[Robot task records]
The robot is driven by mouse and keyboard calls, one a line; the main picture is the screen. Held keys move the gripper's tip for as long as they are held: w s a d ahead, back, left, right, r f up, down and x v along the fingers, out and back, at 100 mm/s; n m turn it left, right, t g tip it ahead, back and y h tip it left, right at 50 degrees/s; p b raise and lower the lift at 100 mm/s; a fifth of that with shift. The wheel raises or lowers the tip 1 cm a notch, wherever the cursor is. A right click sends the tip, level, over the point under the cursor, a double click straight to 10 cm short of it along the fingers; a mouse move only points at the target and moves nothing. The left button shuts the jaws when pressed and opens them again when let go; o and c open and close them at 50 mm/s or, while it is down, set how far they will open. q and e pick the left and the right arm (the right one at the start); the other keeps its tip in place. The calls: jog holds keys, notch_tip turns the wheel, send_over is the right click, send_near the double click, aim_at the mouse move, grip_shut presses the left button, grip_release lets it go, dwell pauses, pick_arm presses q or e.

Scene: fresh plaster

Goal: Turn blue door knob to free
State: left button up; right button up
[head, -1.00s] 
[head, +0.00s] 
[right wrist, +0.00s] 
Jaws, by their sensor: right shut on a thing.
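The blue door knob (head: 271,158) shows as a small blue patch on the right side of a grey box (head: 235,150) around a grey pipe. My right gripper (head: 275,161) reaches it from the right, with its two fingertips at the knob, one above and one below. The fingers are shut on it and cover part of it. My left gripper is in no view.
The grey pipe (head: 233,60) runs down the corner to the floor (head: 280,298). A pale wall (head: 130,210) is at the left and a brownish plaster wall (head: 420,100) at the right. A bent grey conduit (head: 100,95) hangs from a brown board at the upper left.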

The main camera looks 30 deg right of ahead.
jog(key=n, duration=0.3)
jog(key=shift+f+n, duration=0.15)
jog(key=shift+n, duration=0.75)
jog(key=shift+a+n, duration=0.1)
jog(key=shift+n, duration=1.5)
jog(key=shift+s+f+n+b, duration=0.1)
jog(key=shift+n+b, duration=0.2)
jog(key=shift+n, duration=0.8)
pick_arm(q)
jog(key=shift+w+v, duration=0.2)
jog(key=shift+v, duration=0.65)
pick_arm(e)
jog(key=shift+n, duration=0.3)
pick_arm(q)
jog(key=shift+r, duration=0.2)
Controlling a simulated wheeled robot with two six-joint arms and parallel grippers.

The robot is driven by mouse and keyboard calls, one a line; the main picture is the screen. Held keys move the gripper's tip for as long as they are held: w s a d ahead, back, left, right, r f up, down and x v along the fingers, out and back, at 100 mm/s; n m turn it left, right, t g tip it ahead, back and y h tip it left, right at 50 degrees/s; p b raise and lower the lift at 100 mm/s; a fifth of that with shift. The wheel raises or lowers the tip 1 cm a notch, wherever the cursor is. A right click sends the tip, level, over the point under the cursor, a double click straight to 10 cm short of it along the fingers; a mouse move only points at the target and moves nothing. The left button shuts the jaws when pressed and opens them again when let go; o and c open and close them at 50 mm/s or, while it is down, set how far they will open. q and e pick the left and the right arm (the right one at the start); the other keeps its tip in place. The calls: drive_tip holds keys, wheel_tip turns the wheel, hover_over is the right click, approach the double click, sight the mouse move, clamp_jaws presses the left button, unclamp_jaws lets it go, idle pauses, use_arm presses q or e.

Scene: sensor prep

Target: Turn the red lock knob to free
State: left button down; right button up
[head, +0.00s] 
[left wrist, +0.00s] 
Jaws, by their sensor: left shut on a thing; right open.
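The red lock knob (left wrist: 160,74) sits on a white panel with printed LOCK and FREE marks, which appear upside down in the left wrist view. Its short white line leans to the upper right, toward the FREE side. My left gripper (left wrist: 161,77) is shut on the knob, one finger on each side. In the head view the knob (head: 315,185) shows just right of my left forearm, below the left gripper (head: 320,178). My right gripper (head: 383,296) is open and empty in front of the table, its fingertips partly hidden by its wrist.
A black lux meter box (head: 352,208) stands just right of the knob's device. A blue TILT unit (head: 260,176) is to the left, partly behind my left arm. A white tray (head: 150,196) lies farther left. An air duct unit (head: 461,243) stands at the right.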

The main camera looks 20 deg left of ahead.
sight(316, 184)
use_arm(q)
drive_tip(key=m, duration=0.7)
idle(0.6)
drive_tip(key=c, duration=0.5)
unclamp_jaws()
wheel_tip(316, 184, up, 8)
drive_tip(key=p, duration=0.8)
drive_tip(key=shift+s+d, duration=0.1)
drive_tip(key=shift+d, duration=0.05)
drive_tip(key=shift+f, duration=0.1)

Written task:
Produce a verbatim transcription of the entries above.

Response to this task:
The robot is driven by mouse and keyboard calls, one a line; the main picture is the screen. Held keys move the gripper's tip for as long as they are held: w s a d ahead, back, left, right, r f up, down and x v along the fingers, out and back, at 100 mm/s; n m turn it left, right, t g tip it ahead, back and y h tip it left, right at 50 degrees/s; p b raise and lower the lift at 100 mm/s; a fifth of that with shift. The wheel raises or lowers the tip 1 cm a notch, wherever the cursor is. A right click sends the tip, level, over the point under the cursor, a double click straight to 10 cm short of it along the fingers; a mouse move only points at the target and moves nothing. The left button shuts the jaws when pressed and opens them again when let go; o and c open and close them at 50 mm/s or, while it is down, set how far they will open. q and e pick the left and the right arm (the right one at the start); the other keeps its tip in place. The calls: jog holds keys, notch_tip turns the wheel, send_over is the right click, send_near the double click, aim_at the mouse move, grip_shut presses the left button, grip_release lets it go, dwell pauses, pick_arm presses q or e.

Scene: fresh plaster

Goal: Turn blue door knob to free
State: left button up; right button up
[head, -1.00s] 
[head, +0.00s] 
[right wrist, +0.00s] 
Jaws, by their sensor: right shut on a thing.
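The blue door knob (head: 271,158) shows as a small blue patch on the right side of a grey box (head: 235,150) around a grey pipe. My right gripper (head: 275,161) reaches it from the right, with its two fingertips at the knob, one above and one below. The fingers are shut on it and cover part of it. My left gripper is in no view.
The grey pipe (head: 233,60) runs down the corner to the floor (head: 280,298). A pale wall (head: 130,210) is at the left and a brownish plaster wall (head: 420,100) at the right. A bent grey conduit (head: 100,95) hangs from a brown board at the upper left.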

The main camera looks 30 deg right of ahead.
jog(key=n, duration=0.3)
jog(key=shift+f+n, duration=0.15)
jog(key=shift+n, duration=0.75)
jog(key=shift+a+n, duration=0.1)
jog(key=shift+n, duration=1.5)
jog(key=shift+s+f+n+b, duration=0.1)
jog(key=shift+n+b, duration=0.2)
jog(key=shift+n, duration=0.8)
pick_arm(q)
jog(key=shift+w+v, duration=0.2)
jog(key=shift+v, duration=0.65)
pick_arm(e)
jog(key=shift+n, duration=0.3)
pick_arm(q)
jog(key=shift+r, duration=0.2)
Controlling a simulated wheeled robot with two six-joint arms and parallel grippers.

The robot is driven by mouse and keyboard calls, one a line; the main picture is the screen. Held keys move the gripper's tip for as long as they are held: w s a d ahead, back, left, right, r f up, down and x v along the fingers, out and back, at 100 mm/s; n m turn it left, right, t g tip it ahead, back and y h tip it left, right at 50 degrees/s; p b raise and lower the lift at 100 mm/s; a fifth of that with shift. The wheel raises or lowers the tip 1 cm a notch, wherever the cursor is. A right click sends the tip, level, over the point under the cursor, a double click straight to 10 cm short of it along the fingers; a mouse move only points at the target and moves nothing. The left button shuts the jaws when pressed and opens them again when let go; o and c open and close them at 50 mm/s or, while it is down, set how far they will open. q and e pick the left and the right arm (the right one at the start); the other keeps its tip in place. The calls: drive_tip holds keys, wheel_tip turns the wheel, hover_over is the right click, approach the double click, sight the mouse move, clamp_jaws presses the left button, unclamp_jaws lets it go, idle pauses, use_arm presses q or e.

Scene: sensor prep

Target: Turn the red lock knob to free
State: left button down; right button up
[head, +0.00s] 
[left wrist, +0.00s] 
Jaws, by their sensor: left shut on a thing; right open.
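The red lock knob (left wrist: 160,74) sits on a white panel with printed LOCK and FREE marks, which appear upside down in the left wrist view. Its short white line leans to the upper right, toward the FREE side. My left gripper (left wrist: 161,77) is shut on the knob, one finger on each side. In the head view the knob (head: 315,185) shows just right of my left forearm, below the left gripper (head: 320,178). My right gripper (head: 383,296) is open and empty in front of the table, its fingertips partly hidden by its wrist.
A black lux meter box (head: 352,208) stands just right of the knob's device. A blue TILT unit (head: 260,176) is to the left, partly behind my left arm. A white tray (head: 150,196) lies farther left. An air duct unit (head: 461,243) stands at the right.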

The main camera looks 20 deg left of ahead.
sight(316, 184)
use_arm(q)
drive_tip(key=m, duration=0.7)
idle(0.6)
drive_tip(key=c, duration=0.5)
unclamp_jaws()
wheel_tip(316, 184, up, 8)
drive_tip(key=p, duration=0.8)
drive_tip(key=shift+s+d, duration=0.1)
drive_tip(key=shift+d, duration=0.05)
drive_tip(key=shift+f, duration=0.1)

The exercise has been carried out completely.